Short task: Among the lines below, keep only those from the one containing "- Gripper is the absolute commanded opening" through the one containing "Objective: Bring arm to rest", and reproduce them exactly.

Data section:
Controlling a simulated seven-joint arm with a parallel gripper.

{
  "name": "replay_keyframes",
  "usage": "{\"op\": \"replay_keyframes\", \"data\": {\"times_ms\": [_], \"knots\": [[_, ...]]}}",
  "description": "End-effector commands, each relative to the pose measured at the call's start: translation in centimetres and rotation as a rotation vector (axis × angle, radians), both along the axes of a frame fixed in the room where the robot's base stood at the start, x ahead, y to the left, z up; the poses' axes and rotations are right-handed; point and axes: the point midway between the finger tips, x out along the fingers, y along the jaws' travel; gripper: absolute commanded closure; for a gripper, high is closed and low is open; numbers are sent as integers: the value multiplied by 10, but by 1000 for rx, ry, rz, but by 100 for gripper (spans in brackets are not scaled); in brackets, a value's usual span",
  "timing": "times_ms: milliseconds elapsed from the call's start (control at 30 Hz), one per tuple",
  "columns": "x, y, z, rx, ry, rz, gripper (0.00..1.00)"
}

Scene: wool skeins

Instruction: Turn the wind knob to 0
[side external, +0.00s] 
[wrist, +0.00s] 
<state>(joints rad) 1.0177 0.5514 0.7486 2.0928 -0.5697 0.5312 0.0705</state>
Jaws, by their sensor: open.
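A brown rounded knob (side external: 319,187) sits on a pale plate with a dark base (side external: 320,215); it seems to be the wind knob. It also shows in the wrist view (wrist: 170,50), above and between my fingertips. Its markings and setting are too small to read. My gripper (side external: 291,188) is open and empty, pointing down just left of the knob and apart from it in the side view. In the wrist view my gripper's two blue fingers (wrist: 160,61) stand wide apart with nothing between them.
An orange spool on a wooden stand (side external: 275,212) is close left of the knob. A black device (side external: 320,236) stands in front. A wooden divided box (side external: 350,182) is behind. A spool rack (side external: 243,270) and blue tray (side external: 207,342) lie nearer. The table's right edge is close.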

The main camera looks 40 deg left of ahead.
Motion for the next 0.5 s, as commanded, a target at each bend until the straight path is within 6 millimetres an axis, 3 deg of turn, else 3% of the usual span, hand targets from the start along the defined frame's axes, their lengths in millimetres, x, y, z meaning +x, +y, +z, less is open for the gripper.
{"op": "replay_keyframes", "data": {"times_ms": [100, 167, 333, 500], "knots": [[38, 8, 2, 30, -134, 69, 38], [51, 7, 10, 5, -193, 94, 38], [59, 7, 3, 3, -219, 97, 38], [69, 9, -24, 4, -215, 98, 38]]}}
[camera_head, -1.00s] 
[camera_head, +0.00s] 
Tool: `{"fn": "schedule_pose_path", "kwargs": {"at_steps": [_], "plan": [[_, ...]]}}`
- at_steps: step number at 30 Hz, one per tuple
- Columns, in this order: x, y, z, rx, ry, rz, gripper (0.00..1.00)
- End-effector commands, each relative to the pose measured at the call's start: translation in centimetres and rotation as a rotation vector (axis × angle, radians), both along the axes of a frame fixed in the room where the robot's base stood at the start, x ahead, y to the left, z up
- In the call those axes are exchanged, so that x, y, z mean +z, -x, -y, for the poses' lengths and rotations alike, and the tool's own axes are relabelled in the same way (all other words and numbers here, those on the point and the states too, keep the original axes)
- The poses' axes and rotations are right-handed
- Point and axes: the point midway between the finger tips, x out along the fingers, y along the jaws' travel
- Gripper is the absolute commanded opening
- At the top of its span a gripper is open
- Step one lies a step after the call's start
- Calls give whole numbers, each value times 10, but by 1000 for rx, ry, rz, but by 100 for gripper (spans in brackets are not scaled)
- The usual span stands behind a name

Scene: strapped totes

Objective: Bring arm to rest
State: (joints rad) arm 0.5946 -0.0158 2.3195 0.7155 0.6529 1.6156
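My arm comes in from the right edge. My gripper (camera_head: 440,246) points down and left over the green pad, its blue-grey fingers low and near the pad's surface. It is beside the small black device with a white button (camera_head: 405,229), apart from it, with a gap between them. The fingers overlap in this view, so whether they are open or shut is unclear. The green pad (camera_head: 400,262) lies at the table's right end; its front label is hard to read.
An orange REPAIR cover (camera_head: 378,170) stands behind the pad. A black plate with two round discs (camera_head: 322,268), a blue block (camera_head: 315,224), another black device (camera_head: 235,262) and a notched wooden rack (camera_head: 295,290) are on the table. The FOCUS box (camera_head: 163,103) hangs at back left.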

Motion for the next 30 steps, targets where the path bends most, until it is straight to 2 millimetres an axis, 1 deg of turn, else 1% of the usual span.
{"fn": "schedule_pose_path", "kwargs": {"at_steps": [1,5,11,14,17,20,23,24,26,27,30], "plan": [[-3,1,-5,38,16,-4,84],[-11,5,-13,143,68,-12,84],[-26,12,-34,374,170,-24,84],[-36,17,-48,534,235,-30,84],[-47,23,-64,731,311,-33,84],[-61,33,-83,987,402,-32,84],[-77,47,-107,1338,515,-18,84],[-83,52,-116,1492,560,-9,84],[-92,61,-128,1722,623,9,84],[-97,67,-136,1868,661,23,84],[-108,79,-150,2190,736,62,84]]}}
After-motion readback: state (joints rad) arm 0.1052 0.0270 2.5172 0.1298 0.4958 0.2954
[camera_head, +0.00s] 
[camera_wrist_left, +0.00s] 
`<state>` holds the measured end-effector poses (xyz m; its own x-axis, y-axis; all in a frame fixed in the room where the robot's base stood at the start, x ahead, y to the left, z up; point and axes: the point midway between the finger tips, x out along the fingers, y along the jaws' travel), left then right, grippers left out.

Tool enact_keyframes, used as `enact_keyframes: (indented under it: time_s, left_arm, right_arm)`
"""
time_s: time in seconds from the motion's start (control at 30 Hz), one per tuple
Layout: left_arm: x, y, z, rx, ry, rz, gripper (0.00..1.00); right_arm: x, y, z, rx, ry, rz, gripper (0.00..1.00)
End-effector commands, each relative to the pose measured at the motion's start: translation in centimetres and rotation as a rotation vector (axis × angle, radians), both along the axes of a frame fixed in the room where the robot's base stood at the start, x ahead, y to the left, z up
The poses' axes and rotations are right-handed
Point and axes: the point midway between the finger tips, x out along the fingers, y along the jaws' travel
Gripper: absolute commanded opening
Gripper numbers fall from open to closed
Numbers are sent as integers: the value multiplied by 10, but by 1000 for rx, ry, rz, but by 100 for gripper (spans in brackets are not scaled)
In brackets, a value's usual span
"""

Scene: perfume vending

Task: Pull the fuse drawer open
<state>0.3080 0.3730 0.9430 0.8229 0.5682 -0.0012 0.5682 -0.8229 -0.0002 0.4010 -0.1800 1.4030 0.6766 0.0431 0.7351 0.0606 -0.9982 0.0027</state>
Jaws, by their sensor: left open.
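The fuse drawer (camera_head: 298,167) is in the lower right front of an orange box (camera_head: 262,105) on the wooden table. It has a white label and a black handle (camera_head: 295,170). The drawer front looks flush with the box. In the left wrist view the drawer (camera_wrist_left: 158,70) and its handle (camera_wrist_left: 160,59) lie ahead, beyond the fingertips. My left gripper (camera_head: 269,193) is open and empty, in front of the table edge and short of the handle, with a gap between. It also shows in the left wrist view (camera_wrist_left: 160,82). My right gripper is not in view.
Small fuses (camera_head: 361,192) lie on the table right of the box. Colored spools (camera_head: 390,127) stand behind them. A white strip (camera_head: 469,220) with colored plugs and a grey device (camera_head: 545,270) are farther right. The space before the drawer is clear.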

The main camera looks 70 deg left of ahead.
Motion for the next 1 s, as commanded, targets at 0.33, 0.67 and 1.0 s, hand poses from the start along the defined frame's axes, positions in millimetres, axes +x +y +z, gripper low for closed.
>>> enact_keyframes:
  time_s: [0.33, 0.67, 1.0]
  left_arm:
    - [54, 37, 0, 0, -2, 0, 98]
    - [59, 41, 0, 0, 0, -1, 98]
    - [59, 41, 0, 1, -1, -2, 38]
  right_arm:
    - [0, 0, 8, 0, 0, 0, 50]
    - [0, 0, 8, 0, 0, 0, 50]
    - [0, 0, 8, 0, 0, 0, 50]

Solution to this task:
- Gripper is the absolute commanded opening
- At the top of its span a gripper is open
- Step one lies a step after the call's start
- Calls give whole numbers, each value times 10, but by 1000 for rx, ry, rz, but by 100 for gripper (spans in brackets are not scaled)
- The usual span stands behind a name

Scene: strapped totes

Objective: Bring arm to rest

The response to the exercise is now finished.